▶ **Information shown**
— Start —
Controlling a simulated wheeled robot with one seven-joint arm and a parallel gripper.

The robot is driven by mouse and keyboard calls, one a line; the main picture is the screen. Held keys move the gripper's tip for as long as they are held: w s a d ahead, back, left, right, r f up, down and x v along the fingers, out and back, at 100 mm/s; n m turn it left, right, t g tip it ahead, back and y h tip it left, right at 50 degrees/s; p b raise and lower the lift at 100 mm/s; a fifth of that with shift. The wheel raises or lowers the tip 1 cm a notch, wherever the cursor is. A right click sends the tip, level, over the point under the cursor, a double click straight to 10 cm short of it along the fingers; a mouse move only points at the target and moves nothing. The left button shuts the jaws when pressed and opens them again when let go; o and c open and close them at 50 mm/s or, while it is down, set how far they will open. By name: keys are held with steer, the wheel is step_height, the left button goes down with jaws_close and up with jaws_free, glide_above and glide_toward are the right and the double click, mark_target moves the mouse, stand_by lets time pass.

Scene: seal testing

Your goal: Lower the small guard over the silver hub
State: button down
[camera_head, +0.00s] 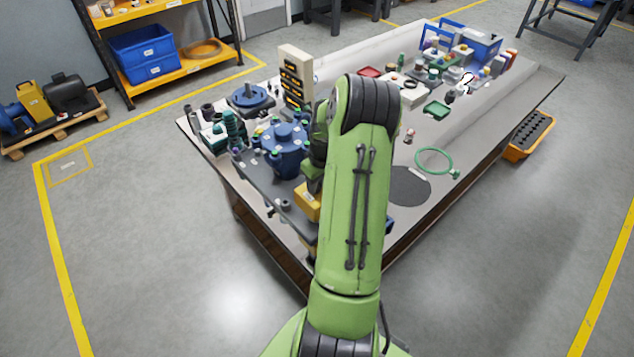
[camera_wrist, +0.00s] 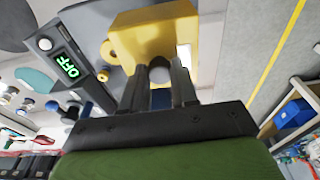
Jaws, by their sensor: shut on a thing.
— End —
Reproduce the material above verbatim; omit every picture.

▶ **Final result**
Controlling a simulated wheeled robot with one seven-joint arm and a parallel gripper.

The robot is driven by mouse and keyboard calls, one a line; the main picture is the screen. Held keys move the gripper's tip for as long as they are held: w s a d ahead, back, left, right, r f up, down and x v along the fingers, out and back, at 100 mm/s; n m turn it left, right, t g tip it ahead, back and y h tip it left, right at 50 degrees/s; p b raise and lower the lift at 100 mm/s; a fifth of that with shift. The wheel raises or lowers the tip 1 cm a notch, wherever the cursor is. A right click sends the tip, level, over the point under the cursor, a double click straight to 10 cm short of it along the fingers; a mouse move only points at the target and moves nothing. The left button shuts the jaws when pressed and opens them again when let go; o and c open and close them at 50 mm/s or, while it is down, set how far they will open. By name: keys are held with steer, the wheel is step_height, the left button goes down with jaws_close and up with jaws_free, glide_above and glide_toward are the right and the double click, mark_target moves the mouse, stand_by lets time pass.

Scene: seal testing

Your goal: Lower the small guard over the silver hub
State: button down
[camera_head, +0.00s] 
[camera_wrist, +0.00s] 
Jaws, by their sensor: shut on a thing.

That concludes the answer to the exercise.